PARK CITY, Utah - The transformation on screen is dramatic: In just one month, 33-year-old Morgan Spurlock goes from being a slender, robust man to a bloated slug with creaky knees and drastic mood swings.
 
He gains 25 pounds. His cholesterol soars. His liver function is dangerously impaired. At one point, his doctor gravely warns him about when he might want to call 911.
 
Yet all this physical and mental distress is self-imposed. In order to make a point about the deteriorating American diet and resulting obesity epidemic, Spurlock vowed to eat nothing but food offered at McDonald's for 30 days. The result is "Super Size Me," one of the hot tickets in the documentary competition at the Sundance Film Festival, which continues here through Sunday.
 
The film is both thought-provoking and hilarious. We witness Spurlock wolfing down his first super-sized meal. Soon after come the "McGurgles" and the "McGas," and finally he upchucks in the restaurant parking lot, the camera right there.
 
Later, his girlfriend, a vegan chef, shares another, more intimate result of a fast-food diet -- sagging sexual performance.
 
"I think the saturated fats are starting to get to his penis," she says.
 
Ground-breaking documentaries like this one have become a growing element at Sundance. Following the box-office success of films such as "Spellbound," "Winged Migration" and Michael Moore's "Bowling for Columbine," docs are hot -- there are a record 40-plus of them screening in this year's festival. Even the opening-night film, "Riding Giants," was a documentary.
 
And the more receptive audiences become, the more the genre evolves.
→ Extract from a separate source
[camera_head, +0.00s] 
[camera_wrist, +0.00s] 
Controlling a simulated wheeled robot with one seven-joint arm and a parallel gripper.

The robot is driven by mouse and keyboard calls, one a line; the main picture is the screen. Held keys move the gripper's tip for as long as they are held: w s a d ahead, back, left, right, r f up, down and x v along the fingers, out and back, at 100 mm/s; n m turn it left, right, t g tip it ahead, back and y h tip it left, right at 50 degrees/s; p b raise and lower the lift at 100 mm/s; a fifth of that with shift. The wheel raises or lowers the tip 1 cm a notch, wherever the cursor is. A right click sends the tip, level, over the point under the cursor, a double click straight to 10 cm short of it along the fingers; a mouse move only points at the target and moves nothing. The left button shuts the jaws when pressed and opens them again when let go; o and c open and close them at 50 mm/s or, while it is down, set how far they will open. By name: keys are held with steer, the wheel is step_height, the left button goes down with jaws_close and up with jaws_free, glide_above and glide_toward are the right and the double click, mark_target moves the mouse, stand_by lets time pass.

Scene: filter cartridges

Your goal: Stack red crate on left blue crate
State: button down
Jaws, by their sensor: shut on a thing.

Past Oscar winner Jessica Yu, for example, used a cutting-edge animation technique (and a staff of seven animators) to create "In the Realms of the Unreal," her stunning competition film about Henry Darger, a Chicago recluse who left an amazing legacy -- a 15,000-page novel and hundreds of color-saturated paintings, some more than 10 feet long.
 
Spurlock, whose work is more in the irreverent, bad-boy vein, agrees that audiences have become more receptive to documentaries because of such pioneers as Moore and Errol Morris ("Thin Blue Line," "Fog of War"), but he also credits TV shows including "The Bachelor" and "The Simple Life" for their growing success.
 
"In the past few years, with the rise of reality television, I think that's really broken down the barriers of accepting them on a whole new level," he says. "Documentaries are the original reality television."
 
Spurlock's own dive into an altered reality was more dramatic than he could have imagined. One doctor compared it to "Leaving Las Vegas," in which the Nicolas Cage character tries to drink himself to death in just weeks.
 
"I felt consistently tired and sick and miserable," says Spurlock. "I don't think anybody realized how bad things were going to get."
 
Yet the filmmaker insists he wasn't trying to nail the fast-food chain, which never responded to repeated interview requests.
 
"McDonald's is a symbol for me in the film," says Spurlock. "They're Everyman food. They're all over the world, they're the biggest, and they represent every single fast-food restaurant every place."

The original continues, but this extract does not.